A tech provider 160 may refer to a service of an entity that provides technology solutions for marketplaces 150 and/or sellers 120. For example, a tech provider 160 provide device identity solutions that identify devices of sellers 120 or principals of the sellers 120, Know Your Customer (KYC) services that track or verify contact information such as electronic mail, phone, and address, individual identity solutions such as document and biometric verification services, seller onboarding solutions, cyber security services that monitor a security posture of entities such as sellers 120, and/or other types of technology providers. The data known and provided by the tech providers 160 may be referred to as “technology data” or “tech data”.
The server 180 may include a processor 182, a memory 184, an orchestrator 190, a marketplace interface 192, a seller interface 194, an acquirer interface 196, and/or other components. The processor 182 may be a semiconductor-based microprocessor, a central processing unit (CPU), an application specific integrated circuit (ASIC), a field-programmable gate array (FPGA), and/or other suitable hardware device. Although the server 180 has been depicted as including a single processor 182, it should be understood that the server 180 may include multiple processors, multiple cores, or the like. The memory 184 may be an electronic, magnetic, optical, or other physical storage device that includes or stores executable instructions. The memory 184 may be, for example, Random Access memory (RAM), an Electrically Erasable Programmable Read-Only Memory (EEPROM), a storage device, an optical disc, and the like. The memory 184 may be a non-transitory machine-readable storage medium, where the term “non-transitory” does not encompass transitory propagating signals. The orchestrator 190, the marketplace interface 192, the seller interface 194, and/or the acquirer interface 196 may each be implemented as instructions that program the processor 182. Alternatively, or additionally, the orchestrator 190, the marketplace interface 192, the seller interface 194, and/or the acquirer interface 196 may each be implemented in hardware.

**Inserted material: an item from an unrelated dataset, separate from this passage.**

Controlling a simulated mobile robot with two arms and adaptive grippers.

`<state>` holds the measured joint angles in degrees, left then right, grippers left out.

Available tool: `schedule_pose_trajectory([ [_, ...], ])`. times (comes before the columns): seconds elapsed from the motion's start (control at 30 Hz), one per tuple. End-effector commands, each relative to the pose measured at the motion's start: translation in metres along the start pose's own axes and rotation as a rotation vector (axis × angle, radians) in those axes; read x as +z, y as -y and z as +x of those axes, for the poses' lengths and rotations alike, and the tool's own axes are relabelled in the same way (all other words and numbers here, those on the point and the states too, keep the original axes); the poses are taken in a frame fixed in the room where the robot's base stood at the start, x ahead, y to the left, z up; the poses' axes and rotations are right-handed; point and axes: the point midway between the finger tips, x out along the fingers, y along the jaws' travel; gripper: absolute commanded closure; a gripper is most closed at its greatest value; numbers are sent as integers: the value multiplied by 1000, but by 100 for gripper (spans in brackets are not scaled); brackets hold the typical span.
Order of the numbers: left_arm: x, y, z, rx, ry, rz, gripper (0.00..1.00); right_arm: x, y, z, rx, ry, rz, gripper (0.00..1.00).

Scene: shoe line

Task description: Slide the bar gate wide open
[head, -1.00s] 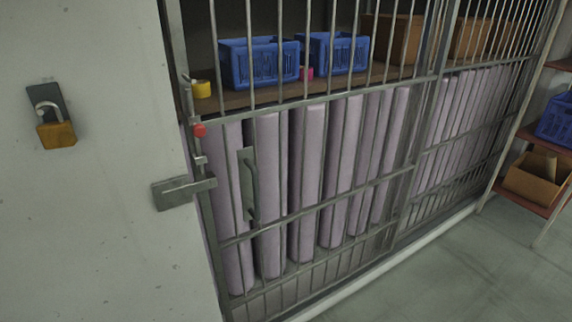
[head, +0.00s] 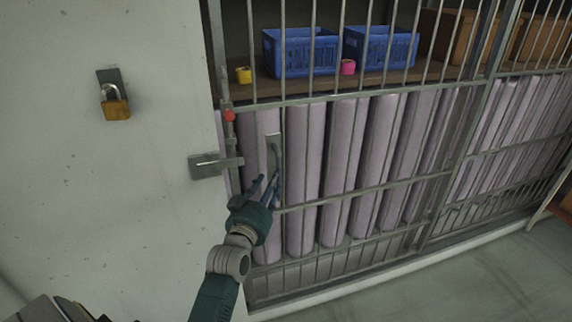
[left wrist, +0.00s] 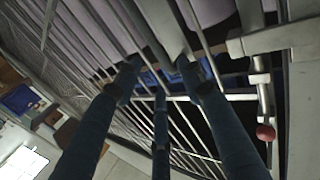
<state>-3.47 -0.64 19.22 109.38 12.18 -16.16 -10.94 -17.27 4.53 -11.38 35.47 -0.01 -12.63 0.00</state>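The bar gate (head: 365,98) stands shut across a storage bay, its left edge at the wall. Its handle (head: 280,165) is a dark upright grip on a grey plate near that edge. A bolt with a red knob (head: 229,115) runs along the edge, above a latch bracket (head: 205,166); the knob also shows in the left wrist view (left wrist: 266,132). My left gripper (head: 267,186) is at the handle's lower part, fingers pointing up. In the left wrist view its fingers (left wrist: 158,82) are spread apart; whether they touch the handle is unclear. My right gripper is not in view.
A padlock (head: 115,106) hangs on the wall (head: 130,200) at left. Behind the bars are upright pale purple rolls (head: 343,165) and a shelf with blue crates (head: 300,52) and yellow and pink tape rolls. The floor (head: 470,270) at lower right is clear.

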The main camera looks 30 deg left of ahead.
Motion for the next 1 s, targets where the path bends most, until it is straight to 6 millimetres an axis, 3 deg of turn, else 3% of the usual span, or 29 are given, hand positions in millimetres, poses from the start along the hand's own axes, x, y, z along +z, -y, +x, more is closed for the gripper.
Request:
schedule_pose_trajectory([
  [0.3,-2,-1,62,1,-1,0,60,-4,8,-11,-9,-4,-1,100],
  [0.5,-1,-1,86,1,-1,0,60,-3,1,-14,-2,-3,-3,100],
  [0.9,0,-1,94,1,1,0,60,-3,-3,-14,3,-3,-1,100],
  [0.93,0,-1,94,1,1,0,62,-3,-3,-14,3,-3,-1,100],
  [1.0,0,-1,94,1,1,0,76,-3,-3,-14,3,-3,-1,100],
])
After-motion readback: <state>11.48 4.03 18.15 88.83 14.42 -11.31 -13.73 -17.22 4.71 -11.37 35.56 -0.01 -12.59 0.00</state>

The orchestrator 190 may perform various operations to disambiguate, assess, and certify sellers 120, provide data mining results for sellers 120, acquirers 130, marketplaces 150, and/or provide other functions described herein. For example, the orchestrator 190 may aggregate data from the various sources of data to disambiguate sellers 120 from among the aggregated data. An example of aggregated data is provided in Table 1 for illustration.

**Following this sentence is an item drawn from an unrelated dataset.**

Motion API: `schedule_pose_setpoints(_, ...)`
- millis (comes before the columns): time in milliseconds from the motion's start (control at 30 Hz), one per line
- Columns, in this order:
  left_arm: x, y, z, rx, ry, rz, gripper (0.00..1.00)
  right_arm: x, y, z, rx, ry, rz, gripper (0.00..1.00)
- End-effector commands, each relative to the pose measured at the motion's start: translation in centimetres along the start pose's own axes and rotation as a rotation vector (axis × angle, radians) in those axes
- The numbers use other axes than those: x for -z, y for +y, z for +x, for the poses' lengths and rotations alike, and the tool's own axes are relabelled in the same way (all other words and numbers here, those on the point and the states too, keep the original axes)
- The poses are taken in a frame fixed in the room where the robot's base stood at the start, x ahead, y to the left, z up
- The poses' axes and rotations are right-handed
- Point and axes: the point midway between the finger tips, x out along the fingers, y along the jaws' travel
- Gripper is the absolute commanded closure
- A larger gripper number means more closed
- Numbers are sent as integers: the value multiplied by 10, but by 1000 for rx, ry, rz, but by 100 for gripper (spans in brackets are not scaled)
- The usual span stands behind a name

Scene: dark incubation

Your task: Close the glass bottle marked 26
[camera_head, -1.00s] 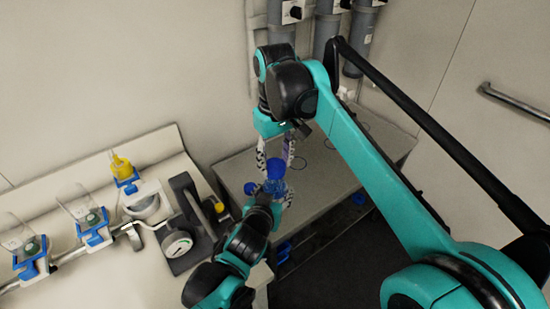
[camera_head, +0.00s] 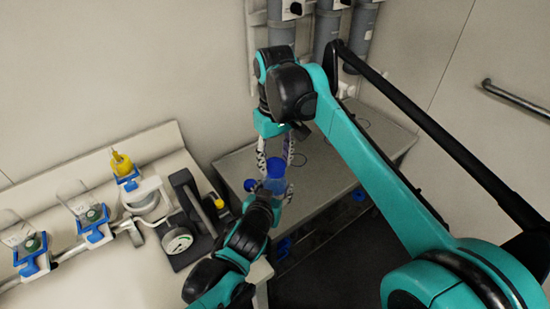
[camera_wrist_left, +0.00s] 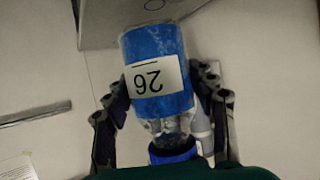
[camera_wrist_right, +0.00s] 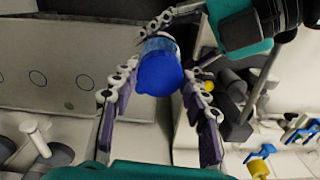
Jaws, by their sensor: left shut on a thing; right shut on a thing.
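The glass bottle (camera_head: 275,187) holds blue contents and stands upright. Its label marked 26 (camera_wrist_left: 148,79) shows upside down in the left wrist view. My left gripper (camera_wrist_left: 163,105) is shut on the bottle from the side, one finger along each flank. A blue cap (camera_wrist_right: 158,72) is at the bottle's top; it shows at the neck (camera_wrist_left: 173,155) in the left wrist view. My right gripper (camera_wrist_right: 158,85) comes down from above and is shut on the cap, fingers on either side. I cannot tell whether the cap is seated on the thread.
A grey table (camera_head: 325,180) lies below. A small blue object (camera_head: 250,186) is just left of the bottle. A handrail (camera_head: 515,100) is on the right wall.

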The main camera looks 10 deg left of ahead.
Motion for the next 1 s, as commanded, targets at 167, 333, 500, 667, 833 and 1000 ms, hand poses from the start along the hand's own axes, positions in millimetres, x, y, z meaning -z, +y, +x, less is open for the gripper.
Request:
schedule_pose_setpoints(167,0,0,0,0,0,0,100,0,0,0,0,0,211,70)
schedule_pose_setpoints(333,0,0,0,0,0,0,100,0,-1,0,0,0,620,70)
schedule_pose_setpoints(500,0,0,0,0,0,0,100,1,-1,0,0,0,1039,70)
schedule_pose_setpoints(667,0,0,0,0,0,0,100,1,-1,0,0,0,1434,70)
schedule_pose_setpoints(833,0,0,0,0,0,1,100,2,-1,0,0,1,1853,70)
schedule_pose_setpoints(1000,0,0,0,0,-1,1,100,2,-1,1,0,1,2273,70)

The orchestrator 190 may assess sellers 120 based on the aggregated data, provide one-time certification of the sellers 120, provide analytics of sellers and marketplaces, and/or perform other functions. The resulting outputs may be provided to various parties through respective interfaces. For example, the marketplace interface 192 may provide resulting outputs specifically targeted for marketplaces 150. The seller interface 194 may provide resulting outputs specifically targeted for sellers 120. The acquirer interface 196 may provide resulting outputs specifically targeted for acquirers 130. The marketplace interface 192, the seller interface 194, and the acquirer interface 196 may each include Application Programming Interfaces (APIs) for programmatic access to the resulting outputs, user interfaces for human access to the resulting outputs, and/or other types of interfaces.
Referring to
Disambiguation, Assessment, and Certification
The seller assessment and certification 210 block may aggregate data from one or more sources of data to identify, assess, certify, and/or perform other operations with respect to sellers 120. The sources of data may include the data services 170, the tech providers 160, the marketplaces 150, and/or other sources that may have information relating to sellers 120.
To identify a given seller 120, the seller assessment and certification 210 block may provide known details of the seller 120 to the data services 170, the tech providers 160, the marketplaces 150, and/or other sources. Such known details may include a seller name (used by the seller 120), address, phone number, principal name (name of a principal of the seller 120), principal address, principal phone number, and/or other known details. Matching results from the data services 170, the tech providers 160, the marketplaces 150, and/or other sources may be aggregated to identify the seller 120. Such matching results may be referred to as “candidate sellers” because the matching results may indicate an identity of the seller 120 based on information provided to the data services 170, the tech providers 160, the marketplaces 150, and/or other sources.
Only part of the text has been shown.